-- begin Given data --
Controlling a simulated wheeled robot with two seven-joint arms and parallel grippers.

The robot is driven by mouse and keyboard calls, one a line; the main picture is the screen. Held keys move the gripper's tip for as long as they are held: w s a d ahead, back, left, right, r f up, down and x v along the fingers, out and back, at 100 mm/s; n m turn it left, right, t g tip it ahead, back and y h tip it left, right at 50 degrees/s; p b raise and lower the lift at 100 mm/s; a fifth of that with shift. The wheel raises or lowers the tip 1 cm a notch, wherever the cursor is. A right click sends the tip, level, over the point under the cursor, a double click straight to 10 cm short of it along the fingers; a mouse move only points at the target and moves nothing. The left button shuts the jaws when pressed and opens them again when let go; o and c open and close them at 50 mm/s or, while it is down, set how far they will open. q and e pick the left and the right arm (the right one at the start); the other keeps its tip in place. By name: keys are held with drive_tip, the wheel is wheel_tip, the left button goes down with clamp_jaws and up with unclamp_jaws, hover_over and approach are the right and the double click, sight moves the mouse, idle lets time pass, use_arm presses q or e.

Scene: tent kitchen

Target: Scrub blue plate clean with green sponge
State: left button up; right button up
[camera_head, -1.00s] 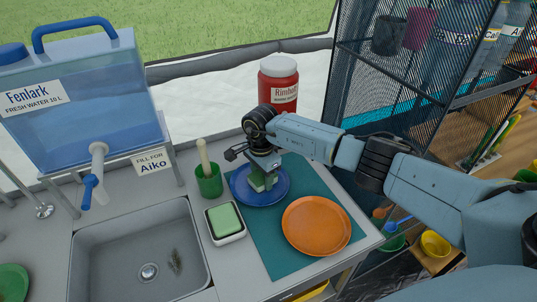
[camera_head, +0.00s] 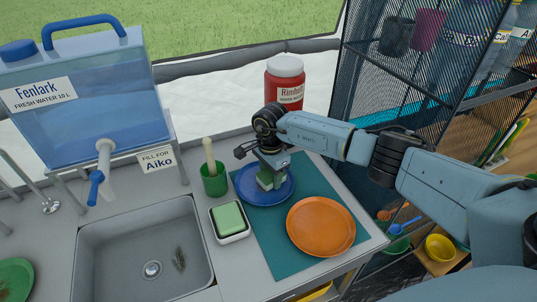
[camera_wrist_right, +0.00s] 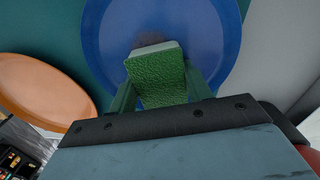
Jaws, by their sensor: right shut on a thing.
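The blue plate (camera_head: 252,192) lies on the teal mat (camera_head: 282,258) at its far left part. My right gripper (camera_head: 268,180) is over the plate, shut on a green sponge (camera_wrist_right: 158,78). The sponge is at the plate's surface; I cannot tell for sure whether it touches. In the right wrist view the blue plate (camera_wrist_right: 215,40) fills the top, and a small brownish smudge (camera_wrist_right: 152,40) shows on it at the sponge's far edge. My left gripper is not in view.
An orange plate (camera_head: 320,226) lies on the mat near the blue one. A dish with a green block (camera_head: 229,218), a green cup with a brush (camera_head: 214,180) and the sink (camera_head: 145,250) are to the left. A red-labelled jar (camera_head: 285,85) stands behind.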

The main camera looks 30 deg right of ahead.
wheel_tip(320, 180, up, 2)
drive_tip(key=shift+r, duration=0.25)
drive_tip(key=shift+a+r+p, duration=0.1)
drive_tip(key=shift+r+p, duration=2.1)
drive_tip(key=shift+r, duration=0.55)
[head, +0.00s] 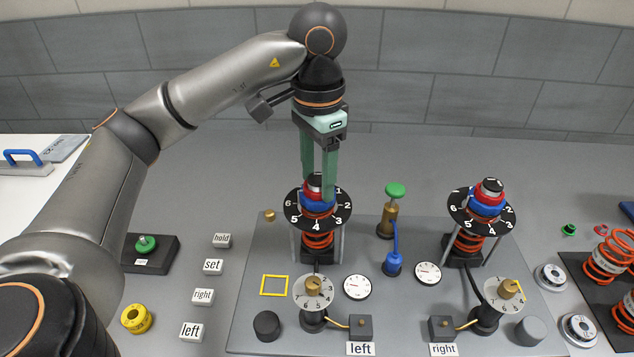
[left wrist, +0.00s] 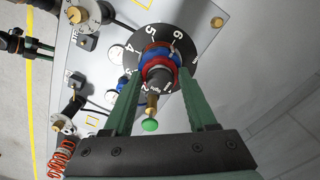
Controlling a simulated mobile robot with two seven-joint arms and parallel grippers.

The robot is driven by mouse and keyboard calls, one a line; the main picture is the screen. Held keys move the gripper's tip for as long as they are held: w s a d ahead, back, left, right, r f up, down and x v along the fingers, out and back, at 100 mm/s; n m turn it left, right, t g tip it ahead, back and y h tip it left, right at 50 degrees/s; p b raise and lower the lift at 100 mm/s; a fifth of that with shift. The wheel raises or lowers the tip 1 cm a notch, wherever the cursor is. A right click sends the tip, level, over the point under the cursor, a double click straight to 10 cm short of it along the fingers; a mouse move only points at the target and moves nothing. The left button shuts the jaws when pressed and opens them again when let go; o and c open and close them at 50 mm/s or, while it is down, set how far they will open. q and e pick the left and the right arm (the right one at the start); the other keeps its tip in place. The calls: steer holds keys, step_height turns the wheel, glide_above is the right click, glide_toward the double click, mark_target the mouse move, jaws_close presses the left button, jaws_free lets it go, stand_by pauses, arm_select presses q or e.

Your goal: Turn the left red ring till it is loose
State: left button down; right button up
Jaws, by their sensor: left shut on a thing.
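The left spring post (head: 318,240) stands upright on the grey board, with an orange coil under a black numbered dial (head: 293,211). Above the dial sit a blue ring (head: 317,204) and the left red ring (head: 314,191). My left gripper (head: 318,190) points straight down from above, its green fingers on opposite sides of the red ring and shut on it. In the left wrist view the red ring (left wrist: 146,66) lies between the fingertips, with the blue ring just beyond it. The fingers partly hide both rings in the head view.
A matching right post with its own red ring (head: 491,196) stands to the right. A green-topped brass piece (head: 394,205) and a blue piece (head: 393,262) stand between the posts. Gauges (head: 357,287) and knobs (head: 313,286) are in front. Label blocks (head: 203,296) lie at left.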

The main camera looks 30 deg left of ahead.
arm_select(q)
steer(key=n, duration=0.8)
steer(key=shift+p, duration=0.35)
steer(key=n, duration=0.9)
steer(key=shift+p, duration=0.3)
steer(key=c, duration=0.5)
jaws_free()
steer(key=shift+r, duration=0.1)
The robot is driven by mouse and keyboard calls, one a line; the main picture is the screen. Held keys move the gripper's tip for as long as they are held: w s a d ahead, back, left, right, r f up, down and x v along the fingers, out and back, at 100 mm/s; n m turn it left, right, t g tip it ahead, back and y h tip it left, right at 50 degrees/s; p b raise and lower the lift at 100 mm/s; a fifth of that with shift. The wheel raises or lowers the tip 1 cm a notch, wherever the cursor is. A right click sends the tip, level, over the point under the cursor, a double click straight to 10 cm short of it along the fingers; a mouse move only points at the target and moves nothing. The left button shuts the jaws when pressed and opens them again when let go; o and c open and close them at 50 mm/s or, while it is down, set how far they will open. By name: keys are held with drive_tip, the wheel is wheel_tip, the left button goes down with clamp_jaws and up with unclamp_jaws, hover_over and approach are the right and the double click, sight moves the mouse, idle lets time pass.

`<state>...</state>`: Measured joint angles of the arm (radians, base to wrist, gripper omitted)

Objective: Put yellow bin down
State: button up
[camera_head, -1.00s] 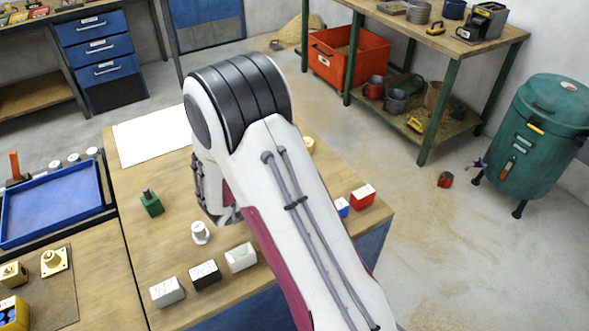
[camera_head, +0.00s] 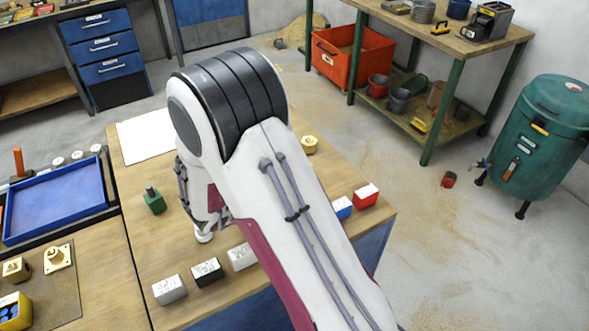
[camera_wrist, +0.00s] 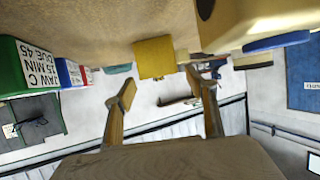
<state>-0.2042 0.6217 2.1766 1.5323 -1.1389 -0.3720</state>
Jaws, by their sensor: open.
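A yellow block-like thing (camera_wrist: 154,57) shows in the wrist view, which looks upside down. It sits against the wooden surface, beyond and between my fingertips; I cannot tell if it is the yellow bin. My gripper (camera_wrist: 164,86) is open, with a finger on each side and nothing visibly held. In the head view, my arm hides most of the gripper. A yellow bin (camera_head: 14,310) with blue contents is cut off at the lower left of the head view, away from my arm.
A green labelled block (camera_wrist: 30,68) is at left in the wrist view; a large gold piece (camera_wrist: 262,22) is at upper right. On the table (camera_head: 140,238) are a green piece (camera_head: 154,203), white (camera_head: 170,290), black (camera_head: 207,272) and red (camera_head: 366,195) blocks, and a brass nut (camera_head: 309,146).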

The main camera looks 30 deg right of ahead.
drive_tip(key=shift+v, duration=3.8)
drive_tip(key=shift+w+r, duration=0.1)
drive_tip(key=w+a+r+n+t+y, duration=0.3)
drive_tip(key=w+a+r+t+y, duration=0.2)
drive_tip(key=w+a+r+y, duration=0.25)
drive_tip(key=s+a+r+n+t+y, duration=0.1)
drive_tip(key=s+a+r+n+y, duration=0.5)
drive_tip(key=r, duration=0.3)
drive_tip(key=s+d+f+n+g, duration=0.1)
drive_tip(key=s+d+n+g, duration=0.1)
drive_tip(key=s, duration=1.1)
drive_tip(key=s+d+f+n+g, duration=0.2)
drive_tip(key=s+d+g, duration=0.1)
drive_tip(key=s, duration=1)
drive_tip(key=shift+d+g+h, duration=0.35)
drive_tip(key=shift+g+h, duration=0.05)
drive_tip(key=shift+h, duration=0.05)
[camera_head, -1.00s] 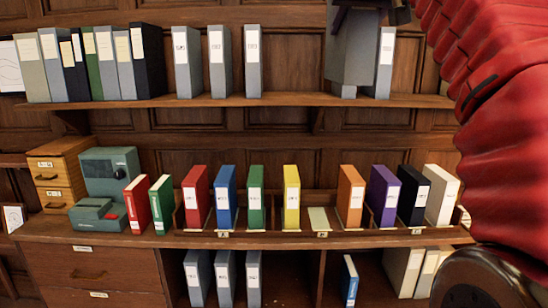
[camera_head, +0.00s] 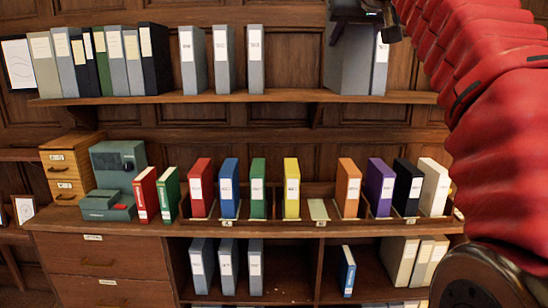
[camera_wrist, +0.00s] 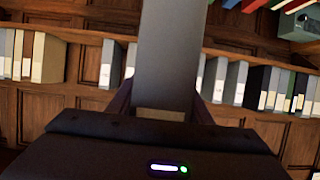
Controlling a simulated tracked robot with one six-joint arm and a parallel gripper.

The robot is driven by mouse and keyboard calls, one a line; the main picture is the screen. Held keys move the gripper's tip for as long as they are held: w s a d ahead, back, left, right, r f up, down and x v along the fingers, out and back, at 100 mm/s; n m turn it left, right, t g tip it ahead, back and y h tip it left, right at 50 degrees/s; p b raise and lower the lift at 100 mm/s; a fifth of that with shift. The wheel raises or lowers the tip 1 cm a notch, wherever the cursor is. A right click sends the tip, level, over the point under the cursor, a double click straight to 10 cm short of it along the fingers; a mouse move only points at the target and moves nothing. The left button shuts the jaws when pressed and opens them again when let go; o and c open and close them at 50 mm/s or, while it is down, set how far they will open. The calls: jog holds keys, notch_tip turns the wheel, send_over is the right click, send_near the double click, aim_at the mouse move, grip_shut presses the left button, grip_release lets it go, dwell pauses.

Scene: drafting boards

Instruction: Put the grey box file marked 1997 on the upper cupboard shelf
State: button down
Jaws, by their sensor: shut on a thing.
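My gripper (camera_head: 357,12) is shut on the top of a grey box file (camera_head: 346,60), which hangs upright at the right part of the upper shelf (camera_head: 250,97). The file's lower end looks level with the shelf board; I cannot tell if it touches. Its label is not visible. Another grey file (camera_head: 380,65) with a white label stands just right of it, partly hidden. In the wrist view the held file (camera_wrist: 168,60) rises from the jaws in the middle, with shelved files on both sides.
Three grey files (camera_head: 222,60) stand left of the held file, with bare shelf between. Several more binders (camera_head: 100,60) fill the shelf's left end. Coloured binders (camera_head: 258,188) line the counter below. More files (camera_head: 227,267) stand in the lower compartments.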

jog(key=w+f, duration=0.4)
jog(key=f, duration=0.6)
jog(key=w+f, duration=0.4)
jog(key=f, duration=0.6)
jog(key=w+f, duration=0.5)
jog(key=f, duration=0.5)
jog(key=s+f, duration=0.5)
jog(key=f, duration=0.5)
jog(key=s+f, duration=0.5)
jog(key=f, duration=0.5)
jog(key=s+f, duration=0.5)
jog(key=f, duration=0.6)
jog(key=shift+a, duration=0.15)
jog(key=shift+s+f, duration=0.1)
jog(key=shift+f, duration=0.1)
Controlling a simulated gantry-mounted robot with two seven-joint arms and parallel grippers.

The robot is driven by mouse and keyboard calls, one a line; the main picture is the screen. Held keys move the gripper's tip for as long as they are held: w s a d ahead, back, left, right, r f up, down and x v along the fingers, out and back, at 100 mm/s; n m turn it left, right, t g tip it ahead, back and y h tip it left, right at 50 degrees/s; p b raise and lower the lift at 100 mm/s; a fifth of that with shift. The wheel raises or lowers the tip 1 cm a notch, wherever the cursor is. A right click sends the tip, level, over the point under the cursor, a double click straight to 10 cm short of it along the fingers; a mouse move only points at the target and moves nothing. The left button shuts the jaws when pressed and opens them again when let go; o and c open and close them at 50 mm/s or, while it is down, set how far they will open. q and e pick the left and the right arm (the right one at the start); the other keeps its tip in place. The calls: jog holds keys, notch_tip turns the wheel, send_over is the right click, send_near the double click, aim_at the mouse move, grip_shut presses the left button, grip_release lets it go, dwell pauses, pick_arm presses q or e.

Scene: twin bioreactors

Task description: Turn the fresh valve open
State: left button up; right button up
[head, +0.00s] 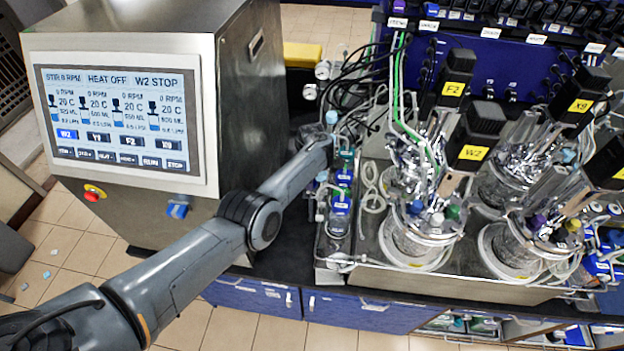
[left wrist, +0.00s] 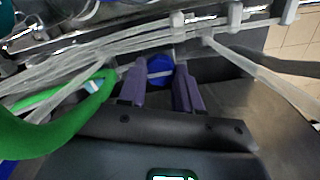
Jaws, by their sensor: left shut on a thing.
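A blue knob (left wrist: 160,64) sits between the two purple-grey fingers of my left gripper (left wrist: 160,82) in the left wrist view, and the fingers are shut on it. I take it for the fresh valve, though no label on it is readable. In the head view my left gripper (head: 326,146) reaches the row of tubing and fittings left of the glass vessels. The knob is hidden there by the gripper and hoses. My right gripper is in neither view.
Glass vessels (head: 418,235) with black motor heads stand close on the right. Clear hoses (left wrist: 75,62) and a green band (left wrist: 40,135) run close beside my fingers.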

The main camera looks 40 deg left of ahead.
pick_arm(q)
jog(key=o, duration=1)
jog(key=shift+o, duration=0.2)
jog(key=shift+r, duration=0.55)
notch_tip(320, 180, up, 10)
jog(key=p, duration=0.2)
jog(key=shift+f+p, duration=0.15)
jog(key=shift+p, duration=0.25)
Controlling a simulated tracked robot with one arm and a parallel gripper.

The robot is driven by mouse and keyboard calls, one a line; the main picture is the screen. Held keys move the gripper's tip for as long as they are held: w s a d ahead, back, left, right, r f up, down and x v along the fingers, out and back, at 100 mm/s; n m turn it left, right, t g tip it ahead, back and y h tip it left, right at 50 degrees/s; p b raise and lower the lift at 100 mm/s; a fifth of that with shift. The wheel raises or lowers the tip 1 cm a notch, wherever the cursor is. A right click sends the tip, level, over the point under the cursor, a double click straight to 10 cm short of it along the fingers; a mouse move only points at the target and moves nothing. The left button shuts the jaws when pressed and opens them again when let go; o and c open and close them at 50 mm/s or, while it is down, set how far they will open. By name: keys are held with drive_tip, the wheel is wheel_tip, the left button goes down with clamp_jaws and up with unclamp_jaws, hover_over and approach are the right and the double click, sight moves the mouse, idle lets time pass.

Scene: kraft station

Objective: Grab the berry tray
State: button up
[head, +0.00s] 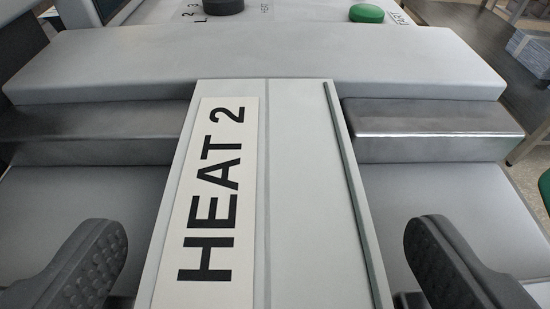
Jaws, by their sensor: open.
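No berry tray shows in the head view. My gripper (258,262) is open, with its two dark ribbed fingers at the lower left and lower right. Nothing is held between the fingers. Between them in the picture lies a pale grey panel with a white label (213,190) reading "HEAT 2". I cannot tell whether the fingers touch anything.
A grey machine (250,62) fills most of the view. A dark knob (224,6) and a green button (367,13) sit at its top. Metal ledges (430,118) flank the panel. A blue-grey stack (530,50) is at the far right.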

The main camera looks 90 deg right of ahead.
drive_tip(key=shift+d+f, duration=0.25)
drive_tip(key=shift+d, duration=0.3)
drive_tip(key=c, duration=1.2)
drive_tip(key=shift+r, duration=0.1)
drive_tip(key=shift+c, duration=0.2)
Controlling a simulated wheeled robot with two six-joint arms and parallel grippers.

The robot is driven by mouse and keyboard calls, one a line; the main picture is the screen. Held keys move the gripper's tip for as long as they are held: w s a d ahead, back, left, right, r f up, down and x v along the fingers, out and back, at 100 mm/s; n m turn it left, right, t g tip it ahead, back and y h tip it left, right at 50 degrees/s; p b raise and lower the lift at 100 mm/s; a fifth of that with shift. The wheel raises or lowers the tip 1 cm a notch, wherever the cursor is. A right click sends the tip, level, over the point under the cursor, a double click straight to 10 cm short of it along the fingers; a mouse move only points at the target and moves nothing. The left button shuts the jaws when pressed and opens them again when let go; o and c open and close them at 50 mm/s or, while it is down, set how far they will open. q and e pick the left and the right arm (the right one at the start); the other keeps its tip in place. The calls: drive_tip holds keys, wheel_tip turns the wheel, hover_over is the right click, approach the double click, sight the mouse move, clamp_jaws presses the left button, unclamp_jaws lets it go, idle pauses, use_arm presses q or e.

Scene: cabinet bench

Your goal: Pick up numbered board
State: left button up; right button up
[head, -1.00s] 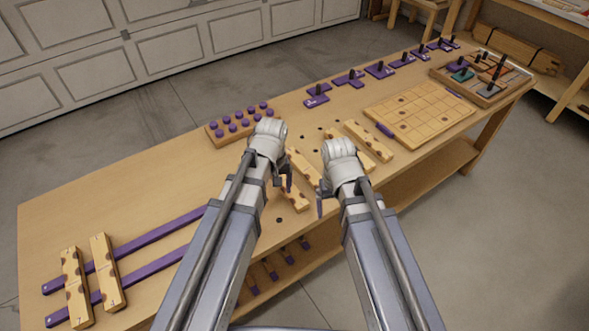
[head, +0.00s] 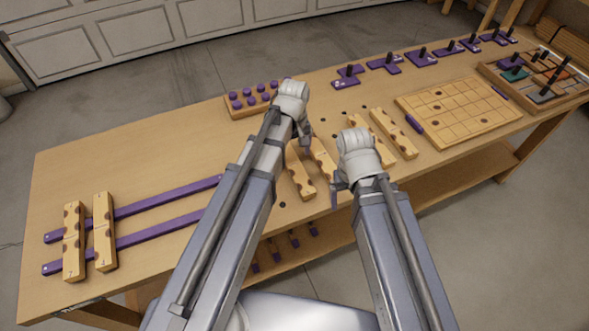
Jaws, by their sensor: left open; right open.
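Several notched wooden boards lie on the bench. One board (head: 301,180) and a second (head: 323,161) lie between my grippers. Another board (head: 393,134) lies just right of my right gripper, with one more partly hidden behind that hand. Two boards, a left one (head: 74,242) and a right one (head: 104,232), lie across two purple rails at the left; small marks on them are too small to read surely. My left gripper (head: 304,138) is open above the near boards' upper ends. My right gripper (head: 338,183) is open and empty near the bench's front edge.
A block with purple knobs (head: 250,101) stands behind my left gripper. A grid board (head: 460,110) and a tray of handled pieces (head: 540,80) lie at the right. Purple handled pieces (head: 422,58) line the back edge.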

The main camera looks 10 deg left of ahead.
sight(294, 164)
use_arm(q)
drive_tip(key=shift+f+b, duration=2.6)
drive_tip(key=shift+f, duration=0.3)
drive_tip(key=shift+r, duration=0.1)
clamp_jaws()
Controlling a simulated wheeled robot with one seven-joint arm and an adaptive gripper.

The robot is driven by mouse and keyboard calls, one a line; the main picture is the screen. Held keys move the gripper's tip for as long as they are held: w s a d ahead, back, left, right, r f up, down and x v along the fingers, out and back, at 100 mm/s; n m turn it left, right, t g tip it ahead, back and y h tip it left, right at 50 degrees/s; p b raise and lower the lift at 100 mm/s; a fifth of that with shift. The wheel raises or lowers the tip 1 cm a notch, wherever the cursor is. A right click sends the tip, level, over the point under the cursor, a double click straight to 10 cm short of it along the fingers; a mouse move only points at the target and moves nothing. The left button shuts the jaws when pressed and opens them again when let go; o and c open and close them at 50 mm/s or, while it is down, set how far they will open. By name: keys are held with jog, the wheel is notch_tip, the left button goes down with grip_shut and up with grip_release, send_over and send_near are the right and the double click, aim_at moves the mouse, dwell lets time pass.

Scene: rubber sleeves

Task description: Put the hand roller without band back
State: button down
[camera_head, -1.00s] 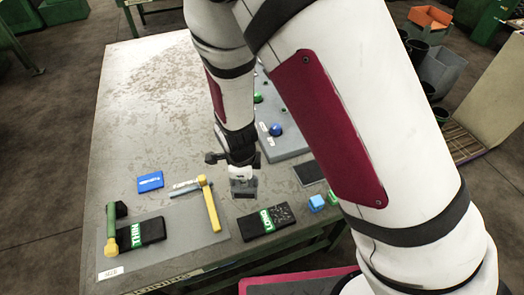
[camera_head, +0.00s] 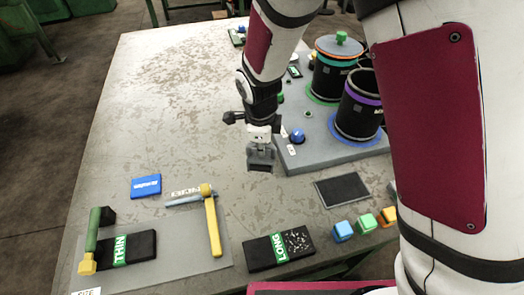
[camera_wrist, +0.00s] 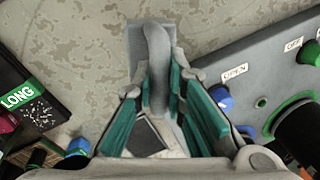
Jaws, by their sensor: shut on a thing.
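My gripper (camera_head: 260,150) is shut on a plain grey tool, taken to be the hand roller without band (camera_wrist: 158,75). Its handle lies between the teal finger pads in the wrist view, with a wide grey block at its far end. No coloured band shows on it. In the head view the gripper points down over the table, left of the grey platform; its exact height cannot be told. On the grey mat (camera_head: 185,245) lie a green-handled tool with a yellow end (camera_head: 93,240) and a yellow-handled tool (camera_head: 212,225).
A black THIN pad (camera_head: 140,248) lies on the mat, a black LONG pad (camera_head: 265,255) beside it. A blue block (camera_head: 146,186) lies behind. The grey platform (camera_head: 310,160) carries black canisters (camera_head: 360,100). A dark plate (camera_head: 342,190) and coloured cubes (camera_head: 343,231) lie front right. The table's back left is clear.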

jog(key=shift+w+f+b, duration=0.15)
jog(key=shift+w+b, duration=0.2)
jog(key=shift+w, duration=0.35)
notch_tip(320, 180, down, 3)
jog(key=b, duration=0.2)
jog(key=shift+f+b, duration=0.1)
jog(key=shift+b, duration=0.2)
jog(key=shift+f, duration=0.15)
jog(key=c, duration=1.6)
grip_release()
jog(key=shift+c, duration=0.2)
-- end Given data --
_Task details:_ From the records above, copy only the lines running from the line containing "Scene: kraft station" to the line containing "Controlling a simulated wheeled robot with two six-joint", both ends included. Leave the pictures out.

_Result of this task:_
Scene: kraft station

Objective: Grab the berry tray
State: button up
[head, +0.00s] 
Jaws, by their sensor: open.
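No berry tray shows in the head view. My gripper (258,262) is open, with its two dark ribbed fingers at the lower left and lower right. Nothing is held between the fingers. Between them in the picture lies a pale grey panel with a white label (213,190) reading "HEAT 2". I cannot tell whether the fingers touch anything.
A grey machine (250,62) fills most of the view. A dark knob (224,6) and a green button (367,13) sit at its top. Metal ledges (430,118) flank the panel. A blue-grey stack (530,50) is at the far right.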

The main camera looks 90 deg right of ahead.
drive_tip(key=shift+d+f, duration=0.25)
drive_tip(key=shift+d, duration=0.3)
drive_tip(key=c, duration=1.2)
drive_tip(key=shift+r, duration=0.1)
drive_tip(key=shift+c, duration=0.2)
Controlling a simulated wheeled robot with two six-joint arms and parallel grippers.

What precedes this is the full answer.